Cinnabonomics

I review the latest book by George Akerlof and Robert Shiller. I generally admire both authors. Ordinarily, if I do not like a book, then I do not write a long review. However, because both authors are Nobel Laureates, and because the book has received some positive press, I made an exception and let go with both barrels.

The authors do not deny that markets often work. However, if phishing equilibrium is limited to specific types of products, then the authors do not say so, nor do they give any criteria or characteristics to look for in order to predict in which markets phishing equilibria will be most prevalent.

But you have to read to the whole review to get the flavor.

Recall that Alex Tabarrok did not much are for the book, either.

3 thoughts on “Cinnabonomics

  1. Behavioral economics is a well studied and useful branch to economics. What’s not as well studied is behavioral politics and behavioral voting.

    I think it’s the biggest low-hanging fruit for an ambitious researcher right now.

    Arnold or anyone else…..I’d be interested to know if there’s a researcher out there right now that’s doing pioneering work in this field to compare how human fallacies transfer to the public sector.

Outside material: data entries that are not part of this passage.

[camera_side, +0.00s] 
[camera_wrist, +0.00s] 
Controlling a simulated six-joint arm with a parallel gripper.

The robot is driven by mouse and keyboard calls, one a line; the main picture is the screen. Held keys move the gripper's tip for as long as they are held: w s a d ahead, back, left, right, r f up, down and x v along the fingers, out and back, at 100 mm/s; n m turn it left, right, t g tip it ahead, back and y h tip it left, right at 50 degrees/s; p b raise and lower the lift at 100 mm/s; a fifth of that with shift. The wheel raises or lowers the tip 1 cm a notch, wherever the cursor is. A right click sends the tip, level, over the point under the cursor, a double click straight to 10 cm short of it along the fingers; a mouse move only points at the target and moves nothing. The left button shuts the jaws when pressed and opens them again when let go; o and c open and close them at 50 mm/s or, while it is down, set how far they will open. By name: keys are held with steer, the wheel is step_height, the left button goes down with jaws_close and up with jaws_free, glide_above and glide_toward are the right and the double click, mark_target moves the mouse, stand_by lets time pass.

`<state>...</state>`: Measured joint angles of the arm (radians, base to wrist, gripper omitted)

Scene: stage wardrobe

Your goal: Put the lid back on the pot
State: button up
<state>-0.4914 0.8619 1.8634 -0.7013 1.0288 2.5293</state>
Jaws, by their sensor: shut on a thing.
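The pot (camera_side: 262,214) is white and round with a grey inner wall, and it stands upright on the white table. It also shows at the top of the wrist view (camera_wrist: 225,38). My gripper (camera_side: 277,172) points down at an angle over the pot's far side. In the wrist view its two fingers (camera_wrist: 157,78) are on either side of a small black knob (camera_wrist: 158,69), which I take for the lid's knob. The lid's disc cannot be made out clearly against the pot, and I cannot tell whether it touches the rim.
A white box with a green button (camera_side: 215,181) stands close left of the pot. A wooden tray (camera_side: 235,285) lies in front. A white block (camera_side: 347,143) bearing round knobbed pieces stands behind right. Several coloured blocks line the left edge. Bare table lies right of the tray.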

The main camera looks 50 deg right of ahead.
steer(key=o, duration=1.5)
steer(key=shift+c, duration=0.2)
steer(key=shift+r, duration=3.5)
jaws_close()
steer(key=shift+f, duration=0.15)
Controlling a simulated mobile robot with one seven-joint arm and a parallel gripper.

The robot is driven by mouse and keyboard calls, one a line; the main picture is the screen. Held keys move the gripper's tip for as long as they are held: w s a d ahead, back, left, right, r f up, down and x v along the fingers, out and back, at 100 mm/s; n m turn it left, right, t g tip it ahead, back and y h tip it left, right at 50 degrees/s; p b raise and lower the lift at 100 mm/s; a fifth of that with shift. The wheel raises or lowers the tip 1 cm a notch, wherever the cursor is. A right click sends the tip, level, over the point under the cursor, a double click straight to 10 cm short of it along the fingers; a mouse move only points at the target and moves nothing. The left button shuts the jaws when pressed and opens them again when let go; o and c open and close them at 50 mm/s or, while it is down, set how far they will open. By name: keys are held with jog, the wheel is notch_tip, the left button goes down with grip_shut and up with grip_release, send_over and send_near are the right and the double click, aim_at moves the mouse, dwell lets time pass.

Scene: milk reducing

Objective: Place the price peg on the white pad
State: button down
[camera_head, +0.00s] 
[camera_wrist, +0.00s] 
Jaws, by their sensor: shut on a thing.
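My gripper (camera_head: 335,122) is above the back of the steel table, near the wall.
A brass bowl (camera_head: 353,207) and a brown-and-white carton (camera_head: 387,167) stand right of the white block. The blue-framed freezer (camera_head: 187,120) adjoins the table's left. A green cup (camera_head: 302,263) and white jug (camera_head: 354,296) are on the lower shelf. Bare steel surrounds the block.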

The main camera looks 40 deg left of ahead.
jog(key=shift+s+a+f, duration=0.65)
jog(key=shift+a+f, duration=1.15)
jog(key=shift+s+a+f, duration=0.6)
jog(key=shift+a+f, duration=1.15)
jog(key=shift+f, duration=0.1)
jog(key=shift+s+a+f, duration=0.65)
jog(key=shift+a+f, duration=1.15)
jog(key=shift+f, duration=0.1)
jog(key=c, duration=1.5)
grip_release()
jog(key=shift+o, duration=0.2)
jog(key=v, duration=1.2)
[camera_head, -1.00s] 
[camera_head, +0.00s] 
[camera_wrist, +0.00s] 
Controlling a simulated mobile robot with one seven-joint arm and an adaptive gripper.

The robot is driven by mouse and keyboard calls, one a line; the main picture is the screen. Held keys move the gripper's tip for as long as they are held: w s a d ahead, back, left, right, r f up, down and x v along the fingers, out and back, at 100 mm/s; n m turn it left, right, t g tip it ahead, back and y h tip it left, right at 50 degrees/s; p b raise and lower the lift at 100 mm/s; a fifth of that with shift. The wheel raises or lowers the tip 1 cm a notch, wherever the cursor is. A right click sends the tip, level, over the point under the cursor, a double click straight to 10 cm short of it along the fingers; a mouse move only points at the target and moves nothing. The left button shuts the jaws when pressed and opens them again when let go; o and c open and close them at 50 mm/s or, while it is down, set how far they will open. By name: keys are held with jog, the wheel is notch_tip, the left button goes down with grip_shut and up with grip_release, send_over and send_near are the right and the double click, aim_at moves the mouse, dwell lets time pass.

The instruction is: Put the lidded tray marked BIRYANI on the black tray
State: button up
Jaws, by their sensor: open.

    I’d expect the results would be equally grim if not worse, but that might be my priors getting the best of me.

  2. “It is the literary equivalent of a Cinnabon.”

    You started writing your review with this sentence in mind, didn’t you? 🙂

  3. I find the whole academic intellectual-political phenomenon of “Behavioral Insights” to be quite worrying. I’ll just use ‘nudge’ as a short-hand. You can tell by the preferences of the high-status individuals who are leveraging their prominence in its favor, and by who is most enthusiastic about these things, that it is going to be abused as a catch-all rationale for all kinds of new and obnoxiously intrusive state interventions to nanny-manage all our lives.

    It seems to me there are fundamental political, philosophical, and psychological problems with the whole nudge movement.

    Psychological – because, it seems to me, we are still very far from a solid, reliably predictive, and comprehensive model of human choice and behavior. Little insights are one thing, but acting on them without having a model that gives us a gestalt understanding in their role in human behavior and what happens to that unified whole when perturbations are made takes a lot of naive and insouciant hubris.

    Political – because we don’t know how to deal with great diversity of preferences and enormous inequality of self-control in an ‘equal protection’ bureaucratic regime in which the state is used to imposing the same rules on everyone and the whole marketplace, instead of focusing only on some especially needy subset. That would be as administratively burdensome as the DMV system for every type of ‘phoolishness’ – a complex of systems which any state is presently disinclined to implement (though that may change). We also don’t have any good way to trade off the interests of those who might ‘need help’ from those whose interests will be harmed by a shift away from the status quo. Maybe in the future everyone will get individually-tailored – and voluntary – nudges from a smartphone, which can maybe lock them out of some transactions, but notice that the nudge literature seems to have no interest in apps or things like that; it’s all about the nanny state.

    Philosophical – because there is no broad agreement on the specifics of the teleology: what ‘well-being’ really means and how it related to choice, how to tell which choices are good and which are bad for any individual so that we can agree on what deserves ‘paternalism’ and what doesn’t, and there seem to be plenty on conceptual problems at the very root of trying to distinguish between preferences and pathology. Scott Alexander recently criticized a paper of Bryan Caplan’s for making exactly this kind of error as regards mental illness, and it seems to me that Alexander has the better of the argument by a long way.

    As usual, these types of fundamental and irresolvable problems are ironically more of a strength than a liability for the advocates of this cause, because it renders their claims borderline-unfalsifiable and always salvageable no matter what happens or fails to happen in response to any policy intervention.